The consultation was open from 28 September 2016 to 11 November 2016. The paper asked for comment on four policy options:

Option 1    Keep the current mandatory safety standard (status quo).

Option 2    Revoke the mandatory safety standard.

Option 3    Amend the mandatory safety standard by adopting sections of the updated voluntary Australian/New Zealand standard.

Option 4    Amend the mandatory safety standard by allowing compliance with either the updated voluntary Australian/New Zealand standard or trusted international standards.

The ACCC’s preliminary position considered Option 3 to be the most effective option on the basis it would maintain safety, simplify the requirements by minimising the differences between the Australian and International standards, maintain the currency of the mandatory safety standard and not impose any additional burden for suppliers. The ACCC concluded that available international standards (Option 4) are not suitable due to differences in the level of UVR protection.

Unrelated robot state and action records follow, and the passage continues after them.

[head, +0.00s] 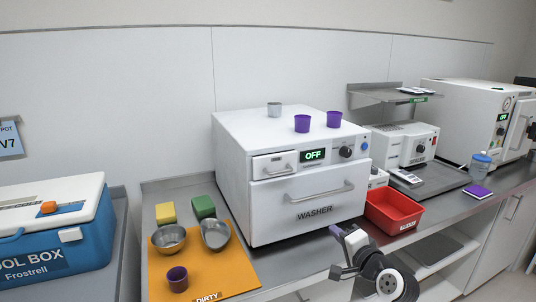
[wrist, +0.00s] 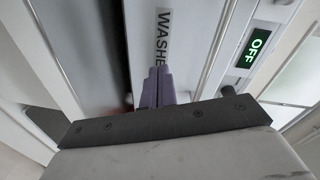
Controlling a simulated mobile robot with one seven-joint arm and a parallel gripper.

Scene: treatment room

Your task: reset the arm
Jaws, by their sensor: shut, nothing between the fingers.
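My gripper (head: 334,232) is in front of the washer's lower right, near the counter's front edge in the head view. Its two purple fingers (wrist: 157,88) are pressed together in the wrist view, with nothing between them. The white washer (head: 262,209) stands behind it with its drawer and door closed and its display reading OFF. In the wrist view the washer front (wrist: 200,45) appears turned on its side behind the fingers. I cannot tell exactly how far my gripper is from the washer.
A red bin (head: 393,212) sits right of the washer. A blue cool box (head: 75,245) is far left.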

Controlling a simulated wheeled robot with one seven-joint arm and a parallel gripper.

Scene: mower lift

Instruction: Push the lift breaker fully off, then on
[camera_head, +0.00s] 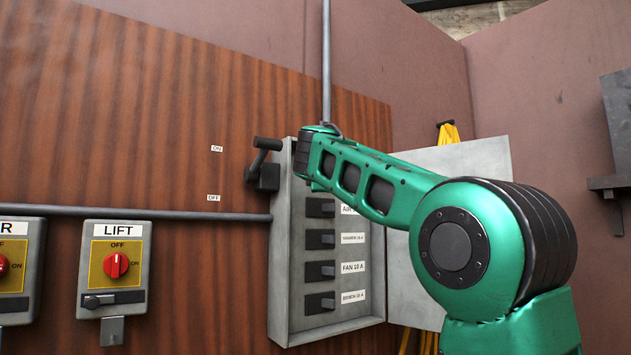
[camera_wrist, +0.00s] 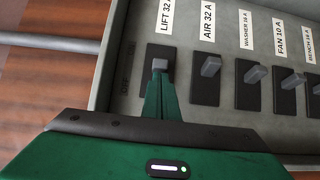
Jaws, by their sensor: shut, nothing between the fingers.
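The lift breaker (camera_wrist: 159,65) is the leftmost in the row in the wrist view, beside its "LIFT 32 A" label (camera_wrist: 166,15). Its small grey lever shows right at the tip of my gripper (camera_wrist: 159,82). My gripper's fingers are shut together with nothing held, and they cover the lower part of this breaker. I cannot tell whether they touch the lever or which way it is set. In the head view my arm hides the lift breaker and my gripper, at the top of the grey breaker box (camera_head: 283,300).
Close by are the AIR breaker (camera_wrist: 208,75), washer, fan and bench breakers. A lever switch (camera_head: 264,165) with ON and OFF labels is left of the box. A LIFT switch box (camera_head: 117,290) with a red knob is further left. The box door (camera_head: 470,160) stands open at right.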

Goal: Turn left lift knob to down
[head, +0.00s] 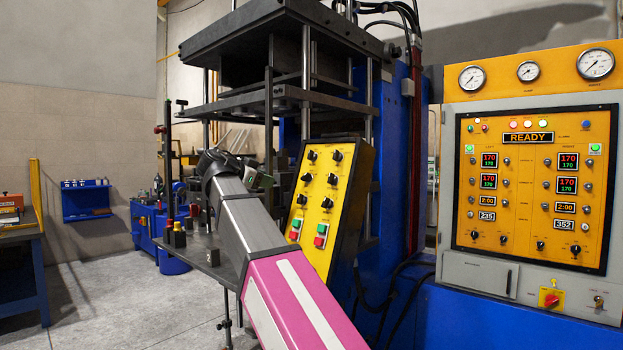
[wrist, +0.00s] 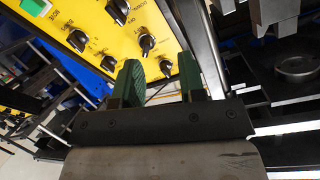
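The yellow control box (head: 328,205) carries two columns of black lift knobs, with green and red buttons below. In the wrist view its yellow panel (wrist: 60,65) fills the upper left, turned on its side. The printed labels are too small to tell which knob is the left lift knob. My gripper (head: 264,181) is just left of the box in the head view, partly hidden by my wrist. In the wrist view my gripper (wrist: 160,72) is open, with two green fingers apart and nothing held. One black knob (wrist: 147,43) shows just beyond the left finger; another (wrist: 165,66) shows between the fingers.
The press frame (head: 306,75) stands behind the box, with dark plates and steel columns. A dark shelf (head: 212,258) is below my arm. The large control cabinet (head: 535,185) stands at the right. Open floor (head: 110,305) lies at the left.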

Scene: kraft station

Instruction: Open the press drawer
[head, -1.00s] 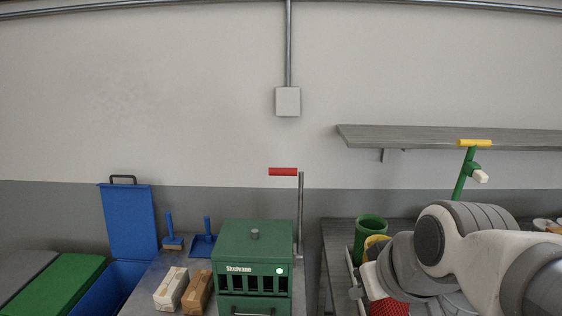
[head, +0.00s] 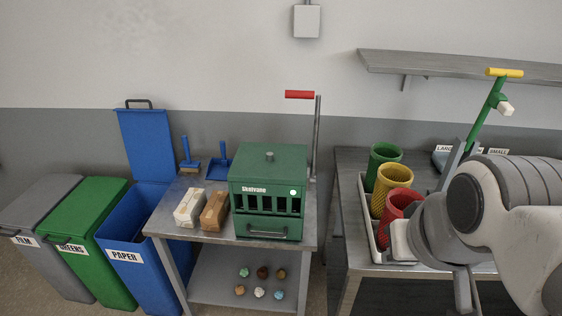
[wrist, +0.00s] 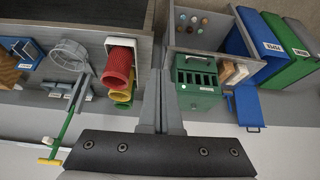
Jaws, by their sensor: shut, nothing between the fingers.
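The green press (head: 269,190) stands on the metal table at the centre of the head view. Its drawer (head: 268,227) is at the bottom front with a bar handle, and it looks shut. A lever with a red grip (head: 299,95) rises at its right side. The press (wrist: 197,78) also shows in the wrist view, turned on its side, right of my fingers. My gripper (wrist: 165,75) is shut and empty, its fingers together, apart from the press. In the head view my arm is at the right, and the fingertips are hard to make out there.
Two wrapped blocks (head: 213,210) lie left of the press. Several small balls (head: 261,272) rest on the shelf below. Bins, including a blue one with its lid up (head: 137,232), stand at left. A tray with green, yellow and red cups (head: 397,200) is on the right table.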

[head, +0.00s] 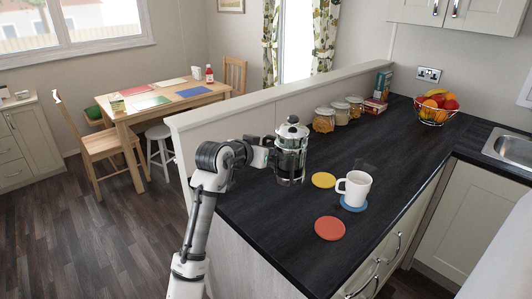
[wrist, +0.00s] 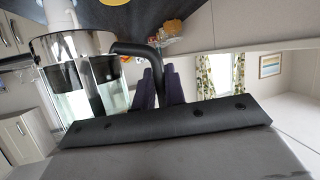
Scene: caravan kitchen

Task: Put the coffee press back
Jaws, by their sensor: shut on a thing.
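The coffee press (head: 291,152) is glass and metal with a dark lid knob and stands upright over the near left part of the dark counter (head: 265,215). I cannot tell whether its base touches the counter. My gripper (head: 270,152) comes from the left and is shut on the press's handle. In the wrist view the press (wrist: 75,75) fills the upper left, and its black handle (wrist: 140,49) runs between the dark fingers of my gripper (wrist: 160,88). A yellow coaster (head: 323,180) and a red-orange coaster (head: 329,229) lie bare on the counter.
A white mug (head: 356,186) stands on a blue coaster (head: 352,206), right of the yellow one. Several jars (head: 340,115), boxes (head: 379,92) and a fruit bowl (head: 436,107) stand farther back. A low ledge (head: 270,92) borders the counter's far left side.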

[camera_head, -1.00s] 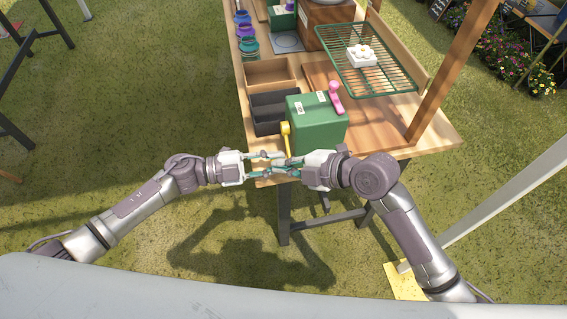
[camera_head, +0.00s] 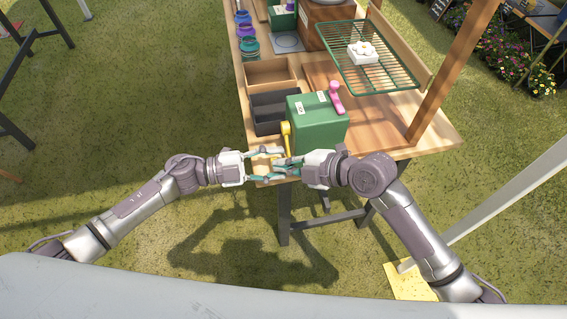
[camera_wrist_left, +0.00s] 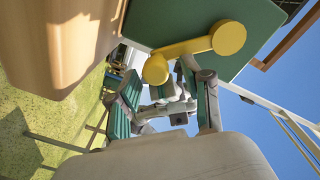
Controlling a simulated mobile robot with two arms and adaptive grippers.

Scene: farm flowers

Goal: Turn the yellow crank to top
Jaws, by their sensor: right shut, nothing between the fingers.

Thirty submissions were received from 27 stakeholders representing suppliers, manufacturers, industry associations, consumer advocates, injury prevention specialists, government agencies and ACL co-regulators. The majority of respondents (22 of 27) supported Option 3. Support for continued reliance on the Australian New Zealand standard and the higher requirements for UVR protection is because of concerns that the international standards may not be sufficient for the higher levels of intensity and exposure to UVR in Australia compared to residents in the northern hemisphere at the same latitude.

Suppliers agreed that there would be little or no cost associated with the change. One supplier stated costs would be offset if an extended transition period were to be allowed.


This legislative instrument is not subject to disallowance due to section 44 of the Legislation Act 2003.


The legislative instrument is not subject to sunsetting due to section 54 of the Legislation Act 2003.

Regulation impact assessment

The Office of Best Practice Regulation advised a Regulation Impact Statement was not required.